==== Exercise inputs ====

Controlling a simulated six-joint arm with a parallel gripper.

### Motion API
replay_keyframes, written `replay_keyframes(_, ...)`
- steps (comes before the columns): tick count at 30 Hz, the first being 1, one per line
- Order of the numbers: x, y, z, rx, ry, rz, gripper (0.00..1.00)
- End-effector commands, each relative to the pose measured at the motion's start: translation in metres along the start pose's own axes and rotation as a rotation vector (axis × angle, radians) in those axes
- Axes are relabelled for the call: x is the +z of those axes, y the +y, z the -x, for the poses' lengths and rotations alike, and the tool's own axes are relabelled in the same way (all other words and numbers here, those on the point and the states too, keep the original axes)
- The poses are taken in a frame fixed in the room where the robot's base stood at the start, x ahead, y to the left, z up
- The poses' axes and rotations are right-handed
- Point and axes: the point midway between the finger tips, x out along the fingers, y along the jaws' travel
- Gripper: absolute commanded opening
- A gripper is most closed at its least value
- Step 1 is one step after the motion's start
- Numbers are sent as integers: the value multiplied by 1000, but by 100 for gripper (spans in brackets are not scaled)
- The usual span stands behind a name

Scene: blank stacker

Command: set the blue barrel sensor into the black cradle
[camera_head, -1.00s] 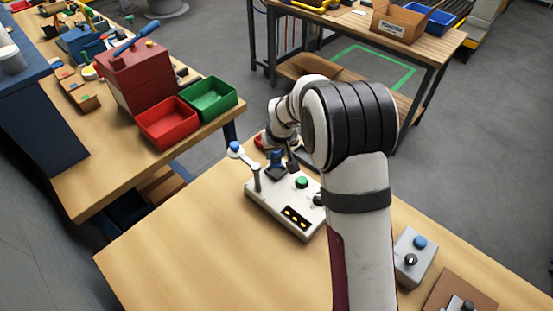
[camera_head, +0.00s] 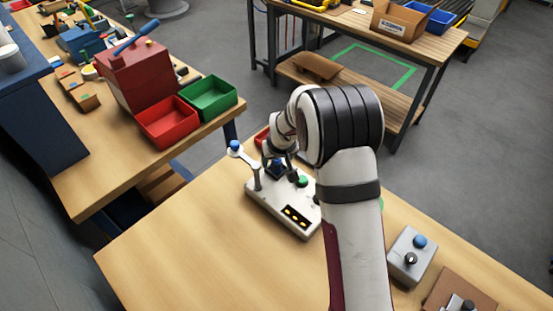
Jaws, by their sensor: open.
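My gripper (camera_head: 282,169) is open above the back part of the white station (camera_head: 267,212), left of my large arm link. A small dark blue piece (camera_head: 277,166), which looks like the barrel sensor, shows right at the fingers, over a dark seat that may be the black cradle. The fingers and wrist hide much of both. I cannot tell whether the sensor sits fully in the cradle, or whether the fingers touch it.
The station carries a lever with a blue knob (camera_head: 235,146), a green button (camera_head: 302,181) and a dark panel with yellow lights (camera_head: 296,216). A grey box (camera_head: 411,256) with a blue button stands at right. The table's front left is clear.

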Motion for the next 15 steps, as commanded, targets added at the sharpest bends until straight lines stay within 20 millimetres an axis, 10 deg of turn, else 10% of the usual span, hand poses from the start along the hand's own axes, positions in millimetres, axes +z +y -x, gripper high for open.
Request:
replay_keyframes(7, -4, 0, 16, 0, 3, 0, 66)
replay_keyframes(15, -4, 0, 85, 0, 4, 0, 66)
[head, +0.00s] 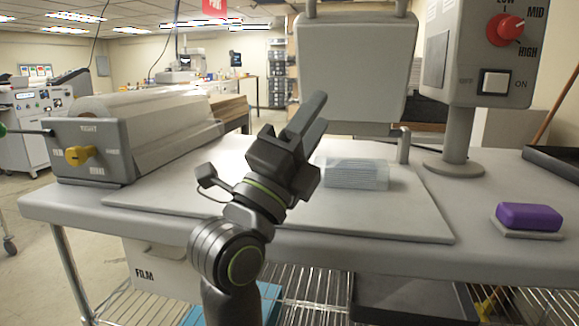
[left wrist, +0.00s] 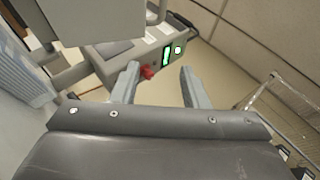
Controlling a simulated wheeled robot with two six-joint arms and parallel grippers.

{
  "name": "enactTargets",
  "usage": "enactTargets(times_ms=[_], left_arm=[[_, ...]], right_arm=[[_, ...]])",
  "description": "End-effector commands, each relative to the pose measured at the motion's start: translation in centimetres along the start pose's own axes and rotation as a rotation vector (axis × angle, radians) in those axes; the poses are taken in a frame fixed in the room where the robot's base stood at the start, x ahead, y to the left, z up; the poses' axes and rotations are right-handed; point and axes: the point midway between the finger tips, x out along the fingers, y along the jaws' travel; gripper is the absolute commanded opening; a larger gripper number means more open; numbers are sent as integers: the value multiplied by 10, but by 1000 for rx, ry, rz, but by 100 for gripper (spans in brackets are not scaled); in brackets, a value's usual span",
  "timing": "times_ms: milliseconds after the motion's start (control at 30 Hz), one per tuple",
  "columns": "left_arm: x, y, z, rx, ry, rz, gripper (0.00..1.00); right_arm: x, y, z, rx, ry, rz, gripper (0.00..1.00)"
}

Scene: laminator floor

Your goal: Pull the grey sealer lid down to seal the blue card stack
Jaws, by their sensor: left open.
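The grey sealer lid (head: 355,75) stands raised above the pale work board, and its pale underside edge also shows at the top left of the left wrist view (left wrist: 85,18). The pale blue card stack (head: 356,174) lies on the board below the lid, and it appears at the left edge of the left wrist view (left wrist: 18,85). My left gripper (head: 308,115) points up and right, in front of the stack and lower left of the lid. Its two fingers are apart and empty in the left wrist view (left wrist: 160,82). My right gripper is in neither view.
A control box (head: 470,75) with a red knob stands right of the lid on a post (head: 457,140). A film roll unit (head: 100,150) with a yellow knob sits at the left. A purple block (head: 528,216) lies on a small pad at the right. The board's front right is clear.

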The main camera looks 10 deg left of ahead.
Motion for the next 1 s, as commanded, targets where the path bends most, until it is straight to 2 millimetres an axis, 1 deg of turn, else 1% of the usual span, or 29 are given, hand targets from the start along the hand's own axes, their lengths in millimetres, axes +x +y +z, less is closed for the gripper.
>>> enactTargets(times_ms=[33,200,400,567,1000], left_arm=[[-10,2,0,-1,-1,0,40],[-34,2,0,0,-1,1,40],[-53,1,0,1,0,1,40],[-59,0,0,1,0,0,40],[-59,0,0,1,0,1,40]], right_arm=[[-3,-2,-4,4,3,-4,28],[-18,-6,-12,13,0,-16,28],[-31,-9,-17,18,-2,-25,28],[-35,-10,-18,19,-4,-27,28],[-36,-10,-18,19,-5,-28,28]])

====

# [Exercise objective]
Which lines contain the word "relative"? Copy each one.

# [Correct answer]
- End-effector commands, each relative to the pose measured at the motion's start: translation in metres along the start pose's own axes and rotation as a rotation vector (axis × angle, radians) in those axes
  "description": "End-effector commands, each relative to the pose measured at the motion's start: translation in centimetres along the start pose's own axes and rotation as a rotation vector (axis × angle, radians) in those axes; the poses are taken in a frame fixed in the room where the robot's base stood at the start, x ahead, y to the left, z up; the poses' axes and rotations are right-handed; point and axes: the point midway between the finger tips, x out along the fingers, y along the jaws' travel; gripper is the absolute commanded opening; a larger gripper number means more open; numbers are sent as integers: the value multiplied by 10, but by 1000 for rx, ry, rz, but by 100 for gripper (spans in brackets are not scaled); in brackets, a value's usual span",

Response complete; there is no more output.